The Cougar was Mercury's entry into the late '60's pony-car battle. The 1967 Cougar was based on that year's Mustang, but with a 3-inch longer wheelbase and totally different sheet metal (although I suspect the glass and maybe the roof were shared).
The '67 and '68 models were nearly identical, and represent, in my view. one of the most beautiful automobile designs to ever come out of Detroit. The bodies were very 'sculptured' and there's not a bad line anywhere on the car. I suppose that's what is meant by a 'classic' design: It's been 40 years since the '67 Cougar was introduced and the design still seems fresh and appealing.
The Cougar was moderately restyled for 1969, but it wasn't as elegant as it had been.
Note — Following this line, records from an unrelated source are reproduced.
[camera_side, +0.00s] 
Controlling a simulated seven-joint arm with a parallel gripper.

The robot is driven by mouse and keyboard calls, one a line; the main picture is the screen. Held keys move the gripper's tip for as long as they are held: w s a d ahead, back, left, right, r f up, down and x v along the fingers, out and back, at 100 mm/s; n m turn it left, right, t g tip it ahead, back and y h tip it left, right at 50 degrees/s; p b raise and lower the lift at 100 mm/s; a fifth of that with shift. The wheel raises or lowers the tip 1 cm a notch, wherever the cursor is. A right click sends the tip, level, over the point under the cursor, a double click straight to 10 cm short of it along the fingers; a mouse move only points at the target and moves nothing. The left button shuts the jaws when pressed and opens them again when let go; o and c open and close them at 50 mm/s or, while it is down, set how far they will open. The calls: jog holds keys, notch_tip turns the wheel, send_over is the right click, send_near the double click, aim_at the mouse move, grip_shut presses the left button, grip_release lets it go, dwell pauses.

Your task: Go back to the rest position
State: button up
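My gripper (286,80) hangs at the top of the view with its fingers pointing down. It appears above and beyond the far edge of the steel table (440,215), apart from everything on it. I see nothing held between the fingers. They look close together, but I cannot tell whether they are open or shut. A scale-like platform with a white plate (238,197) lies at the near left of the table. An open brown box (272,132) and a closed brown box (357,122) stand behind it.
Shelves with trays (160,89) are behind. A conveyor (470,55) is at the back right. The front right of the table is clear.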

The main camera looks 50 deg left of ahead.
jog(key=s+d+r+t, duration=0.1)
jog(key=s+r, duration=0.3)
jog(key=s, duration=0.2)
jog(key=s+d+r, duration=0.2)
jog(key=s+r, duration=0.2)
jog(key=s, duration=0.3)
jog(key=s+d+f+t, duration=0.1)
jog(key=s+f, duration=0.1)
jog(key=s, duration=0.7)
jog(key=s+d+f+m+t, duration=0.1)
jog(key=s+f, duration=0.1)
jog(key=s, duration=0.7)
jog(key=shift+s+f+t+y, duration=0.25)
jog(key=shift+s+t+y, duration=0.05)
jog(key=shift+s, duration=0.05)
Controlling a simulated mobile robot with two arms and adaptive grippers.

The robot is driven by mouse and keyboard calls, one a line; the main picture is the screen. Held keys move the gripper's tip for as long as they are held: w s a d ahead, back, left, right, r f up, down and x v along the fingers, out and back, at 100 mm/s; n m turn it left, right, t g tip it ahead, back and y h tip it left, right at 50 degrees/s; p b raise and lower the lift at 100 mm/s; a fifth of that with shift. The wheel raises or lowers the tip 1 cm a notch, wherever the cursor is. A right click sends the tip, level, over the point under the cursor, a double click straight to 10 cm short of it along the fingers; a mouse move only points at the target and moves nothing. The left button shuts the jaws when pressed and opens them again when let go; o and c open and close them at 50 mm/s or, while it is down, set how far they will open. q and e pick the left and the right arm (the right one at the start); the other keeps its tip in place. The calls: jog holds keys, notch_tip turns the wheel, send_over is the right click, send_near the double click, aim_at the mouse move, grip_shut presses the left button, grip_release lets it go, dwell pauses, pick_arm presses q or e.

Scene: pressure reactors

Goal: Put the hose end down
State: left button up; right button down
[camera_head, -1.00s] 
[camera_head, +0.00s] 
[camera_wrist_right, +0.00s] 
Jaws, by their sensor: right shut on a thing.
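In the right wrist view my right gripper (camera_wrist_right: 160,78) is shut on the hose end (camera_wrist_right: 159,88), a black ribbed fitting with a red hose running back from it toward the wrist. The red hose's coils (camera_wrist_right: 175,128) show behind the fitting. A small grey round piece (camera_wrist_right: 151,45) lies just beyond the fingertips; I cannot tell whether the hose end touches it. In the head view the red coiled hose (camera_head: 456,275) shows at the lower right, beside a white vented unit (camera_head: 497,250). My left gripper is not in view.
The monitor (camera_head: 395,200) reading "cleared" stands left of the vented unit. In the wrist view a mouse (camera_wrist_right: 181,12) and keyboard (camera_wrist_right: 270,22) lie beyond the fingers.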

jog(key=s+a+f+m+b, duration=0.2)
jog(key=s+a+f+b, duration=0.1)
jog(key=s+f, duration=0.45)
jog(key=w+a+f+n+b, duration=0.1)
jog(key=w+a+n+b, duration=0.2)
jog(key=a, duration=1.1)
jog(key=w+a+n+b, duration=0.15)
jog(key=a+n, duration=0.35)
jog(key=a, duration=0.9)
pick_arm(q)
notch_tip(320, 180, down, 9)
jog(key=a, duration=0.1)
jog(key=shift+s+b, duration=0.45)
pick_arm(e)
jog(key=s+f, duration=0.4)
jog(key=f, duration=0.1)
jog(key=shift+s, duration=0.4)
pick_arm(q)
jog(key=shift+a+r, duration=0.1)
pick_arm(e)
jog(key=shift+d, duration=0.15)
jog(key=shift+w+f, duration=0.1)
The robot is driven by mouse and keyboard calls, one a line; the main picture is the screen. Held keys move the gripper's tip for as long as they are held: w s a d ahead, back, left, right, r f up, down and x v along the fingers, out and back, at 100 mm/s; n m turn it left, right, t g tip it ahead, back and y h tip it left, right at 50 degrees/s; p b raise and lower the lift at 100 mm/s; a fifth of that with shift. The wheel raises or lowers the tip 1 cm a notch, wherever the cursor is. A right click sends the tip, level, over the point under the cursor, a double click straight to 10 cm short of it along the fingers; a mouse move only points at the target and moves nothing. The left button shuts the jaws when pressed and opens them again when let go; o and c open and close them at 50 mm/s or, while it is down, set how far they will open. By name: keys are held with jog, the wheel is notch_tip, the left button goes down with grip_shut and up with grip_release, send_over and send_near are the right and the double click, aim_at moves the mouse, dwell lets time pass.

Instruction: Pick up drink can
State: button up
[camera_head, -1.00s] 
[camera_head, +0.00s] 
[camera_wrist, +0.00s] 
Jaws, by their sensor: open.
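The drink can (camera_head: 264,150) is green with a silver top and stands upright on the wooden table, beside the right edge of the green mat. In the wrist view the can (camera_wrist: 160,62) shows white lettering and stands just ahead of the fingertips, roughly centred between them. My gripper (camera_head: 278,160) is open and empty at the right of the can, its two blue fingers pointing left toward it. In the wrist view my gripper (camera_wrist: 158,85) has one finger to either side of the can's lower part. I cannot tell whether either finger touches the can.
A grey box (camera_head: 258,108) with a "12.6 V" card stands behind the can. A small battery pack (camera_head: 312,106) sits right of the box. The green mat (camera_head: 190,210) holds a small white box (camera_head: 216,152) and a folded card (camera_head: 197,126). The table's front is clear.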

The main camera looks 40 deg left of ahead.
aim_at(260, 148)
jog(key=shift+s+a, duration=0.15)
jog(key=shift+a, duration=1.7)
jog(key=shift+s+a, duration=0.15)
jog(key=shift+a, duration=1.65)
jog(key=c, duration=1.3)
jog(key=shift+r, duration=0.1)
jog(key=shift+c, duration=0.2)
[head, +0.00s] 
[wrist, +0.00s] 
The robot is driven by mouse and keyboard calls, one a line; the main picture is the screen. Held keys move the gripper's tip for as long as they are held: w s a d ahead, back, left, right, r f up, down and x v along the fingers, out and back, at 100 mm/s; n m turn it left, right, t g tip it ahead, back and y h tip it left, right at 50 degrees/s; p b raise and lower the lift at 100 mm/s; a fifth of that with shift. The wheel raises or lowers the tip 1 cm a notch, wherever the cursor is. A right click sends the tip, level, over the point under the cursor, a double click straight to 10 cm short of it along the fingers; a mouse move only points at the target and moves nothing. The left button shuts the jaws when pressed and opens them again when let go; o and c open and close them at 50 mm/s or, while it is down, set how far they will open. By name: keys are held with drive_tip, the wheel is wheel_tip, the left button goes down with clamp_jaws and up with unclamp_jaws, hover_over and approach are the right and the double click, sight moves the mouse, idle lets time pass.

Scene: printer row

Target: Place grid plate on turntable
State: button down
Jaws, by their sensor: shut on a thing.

The sculpted body lines were gone and the 'flat' sheetmetal just didn't look distinctive anymore.
Cougars would continue to be based on the Mustang platform through the '73 model year, but as the years went buy the car got bigger, and more aggressive-looking, and never returned to the 'elegant' appearance of '67-'68.
In 1974, the Cougar was separated from the Mustang, and my interest in the car stops there. I will, however, highlight the evolution of the brand from 1974 to 2002 as it was seemingly an orphan looking for a home.
1974 was the year the Mustang "shrank" and became the Mustang II, and the Cougar was shifted over to the larger Torino platform for '74-'77, and then the Ford LTD II platform for '78-'80.
In '1981, the Cougar was shifted back to a smaller platform based on the Ford Fairlane/Mercury Zephyr car line. The folks at Ford were so inept at marketing this car they even had a station wagon version in '82. The most gorgeous of all the pony cars in '67 & '68 was now being offered with a station wagon version. And the knuckleheads in Dearborn sat in their plush chairs, behind their executive desks, staring out their vast windows, wondering, "Where have our customers gone?"
The Cougar grew again in 1983, based on the new, areodynamic Ford Thunderbird platform. It would stay tied to the Thuunderbird through the 1997 model year when Ford pulled the plug on the T-bird.
The Cougar name was resurrected once again in 1999 by putting it on the Ford Contour/Mercury Mystique 4-dr sedan platform. In all fairness, that platform did have a 2-dr version in Europe, but how many times can you change the soul of a car before the buying public has no connection with the brand whatsoever? Ford killed it for good after the 2002 model year.